Robot state and action records
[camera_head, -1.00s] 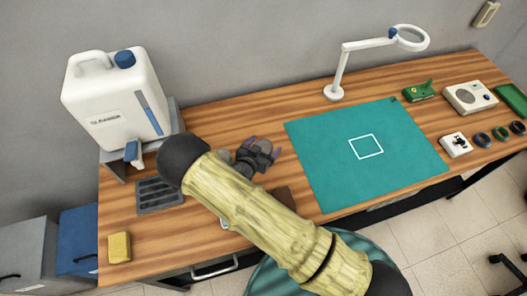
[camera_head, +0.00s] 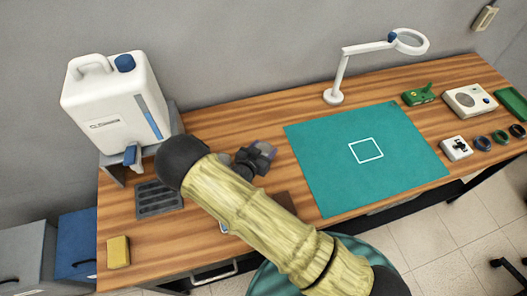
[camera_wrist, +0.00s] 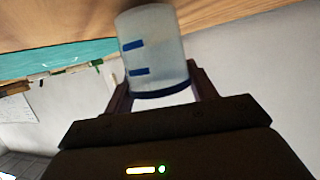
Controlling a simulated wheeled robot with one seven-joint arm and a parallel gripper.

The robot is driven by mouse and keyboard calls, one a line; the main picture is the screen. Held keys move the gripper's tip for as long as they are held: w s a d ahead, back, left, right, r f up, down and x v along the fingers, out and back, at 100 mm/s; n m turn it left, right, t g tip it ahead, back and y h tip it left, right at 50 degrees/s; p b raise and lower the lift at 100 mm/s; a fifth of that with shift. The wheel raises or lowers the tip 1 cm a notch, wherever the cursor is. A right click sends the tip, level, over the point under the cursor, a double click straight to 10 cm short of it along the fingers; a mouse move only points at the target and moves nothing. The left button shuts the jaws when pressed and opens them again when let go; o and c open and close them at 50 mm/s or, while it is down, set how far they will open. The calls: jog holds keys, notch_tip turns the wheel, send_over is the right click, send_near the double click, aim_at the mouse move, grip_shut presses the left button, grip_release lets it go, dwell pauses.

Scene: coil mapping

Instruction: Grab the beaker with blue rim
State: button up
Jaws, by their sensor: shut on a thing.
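The beaker with blue rim (camera_wrist: 152,45) is a pale, translucent cup with short blue marks on its side. In the wrist view it appears upside down, its dark blue rim toward my gripper. My gripper (camera_wrist: 160,80) has a finger on each side of the beaker near the rim and is shut on it. In the head view my gripper (camera_head: 262,151) is over the wooden bench, left of the green mat. There the beaker is small and mostly hidden by the gripper. I cannot tell whether its base touches the bench.
A green mat (camera_head: 320,180) with a white square covers the bench's middle. A white canister (camera_head: 105,105) stands at the left, with a dark drain grate (camera_head: 160,197) and a yellow sponge (camera_head: 118,251) nearby. A magnifier lamp (camera_head: 334,97) stands behind the mat.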

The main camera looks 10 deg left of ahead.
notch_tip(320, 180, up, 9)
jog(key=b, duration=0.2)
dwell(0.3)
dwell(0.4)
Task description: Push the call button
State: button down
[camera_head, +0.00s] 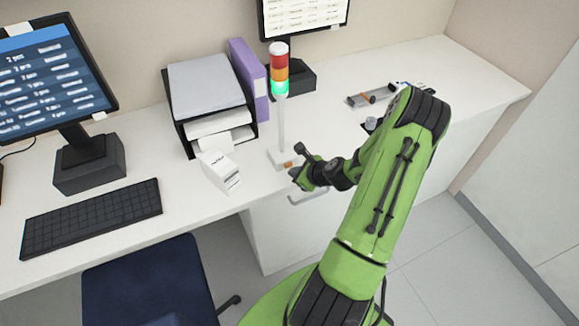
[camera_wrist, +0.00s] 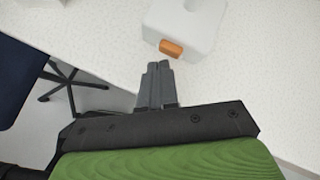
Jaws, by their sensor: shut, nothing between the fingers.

_EXERCISE_
Repeat verbatim the range of lines that opens at the line containing "Instruction: Grab the beaker with blue rim" and closes at the last line of the entries, excluding all pictures.

_WORKED ANSWER_
Instruction: Grab the beaker with blue rim
State: button up
Jaws, by their sensor: shut on a thing.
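The beaker with blue rim (camera_wrist: 152,45) is a pale, translucent cup with short blue marks on its side. In the wrist view it appears upside down, its dark blue rim toward my gripper. My gripper (camera_wrist: 160,80) has a finger on each side of the beaker near the rim and is shut on it. In the head view my gripper (camera_head: 262,151) is over the wooden bench, left of the green mat. There the beaker is small and mostly hidden by the gripper. I cannot tell whether its base touches the bench.
A green mat (camera_head: 320,180) with a white square covers the bench's middle. A white canister (camera_head: 105,105) stands at the left, with a dark drain grate (camera_head: 160,197) and a yellow sponge (camera_head: 118,251) nearby. A magnifier lamp (camera_head: 334,97) stands behind the mat.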

The main camera looks 10 deg left of ahead.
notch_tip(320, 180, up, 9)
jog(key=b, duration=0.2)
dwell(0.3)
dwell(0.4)
Task description: Push the call button
State: button down
[camera_head, +0.00s] 
[camera_wrist, +0.00s] 
Jaws, by their sensor: shut, nothing between the fingers.

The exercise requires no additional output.